▸ Given request
Check every line for the word "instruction" and give the number of lines where it occurs, nothing else.

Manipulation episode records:

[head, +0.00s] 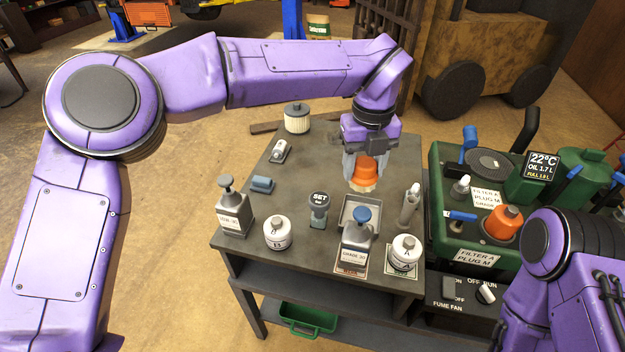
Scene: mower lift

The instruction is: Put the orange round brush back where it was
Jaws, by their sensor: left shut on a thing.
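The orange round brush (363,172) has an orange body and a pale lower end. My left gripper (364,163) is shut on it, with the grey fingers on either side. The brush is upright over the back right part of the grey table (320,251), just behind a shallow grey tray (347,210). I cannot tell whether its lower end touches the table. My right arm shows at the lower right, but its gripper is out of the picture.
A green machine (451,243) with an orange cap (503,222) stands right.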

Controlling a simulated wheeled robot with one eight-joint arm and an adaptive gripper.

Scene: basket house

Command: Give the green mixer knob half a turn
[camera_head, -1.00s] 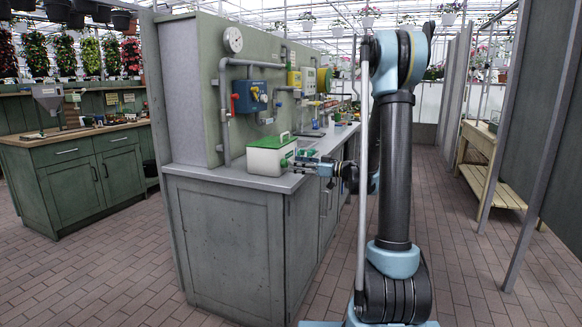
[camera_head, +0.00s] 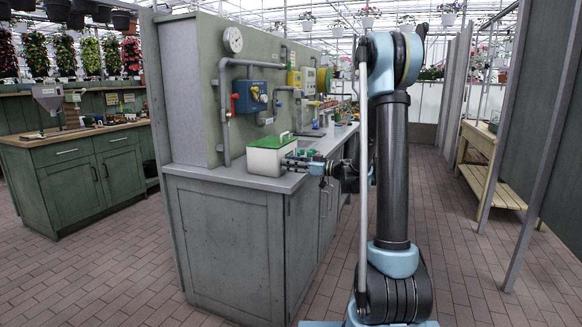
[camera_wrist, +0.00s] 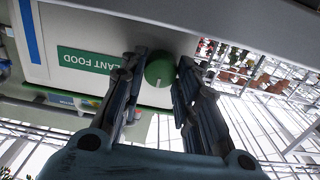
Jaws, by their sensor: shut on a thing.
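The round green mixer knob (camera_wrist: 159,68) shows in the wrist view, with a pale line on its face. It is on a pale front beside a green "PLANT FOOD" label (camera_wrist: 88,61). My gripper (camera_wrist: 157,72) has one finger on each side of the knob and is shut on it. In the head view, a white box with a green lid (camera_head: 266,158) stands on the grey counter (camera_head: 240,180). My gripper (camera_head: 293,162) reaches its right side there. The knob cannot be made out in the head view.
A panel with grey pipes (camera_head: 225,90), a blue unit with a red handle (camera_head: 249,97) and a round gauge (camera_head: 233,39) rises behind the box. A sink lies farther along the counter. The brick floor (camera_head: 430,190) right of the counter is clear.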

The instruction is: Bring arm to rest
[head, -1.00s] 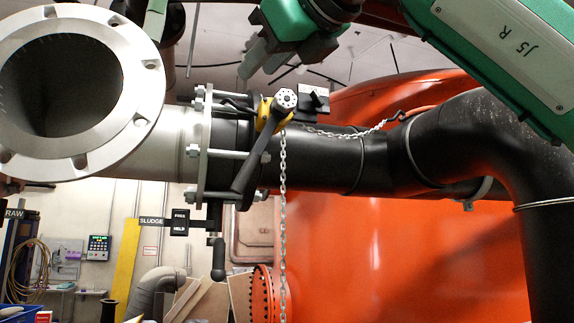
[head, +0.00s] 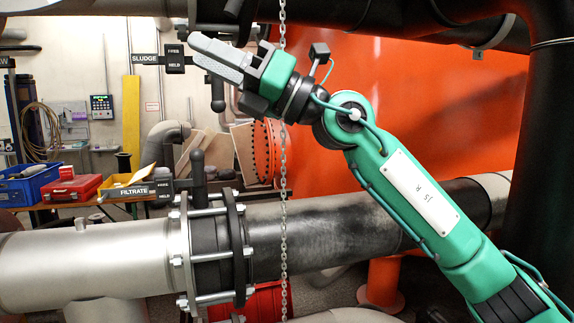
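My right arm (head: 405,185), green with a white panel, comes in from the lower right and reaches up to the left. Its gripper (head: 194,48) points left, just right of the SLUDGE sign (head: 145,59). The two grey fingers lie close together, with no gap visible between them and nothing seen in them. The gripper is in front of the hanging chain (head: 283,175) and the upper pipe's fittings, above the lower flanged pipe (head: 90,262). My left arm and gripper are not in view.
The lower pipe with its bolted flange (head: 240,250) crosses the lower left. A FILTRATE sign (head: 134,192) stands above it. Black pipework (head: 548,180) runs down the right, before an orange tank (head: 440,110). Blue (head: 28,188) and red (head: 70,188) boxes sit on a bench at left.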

▸ Correct result
2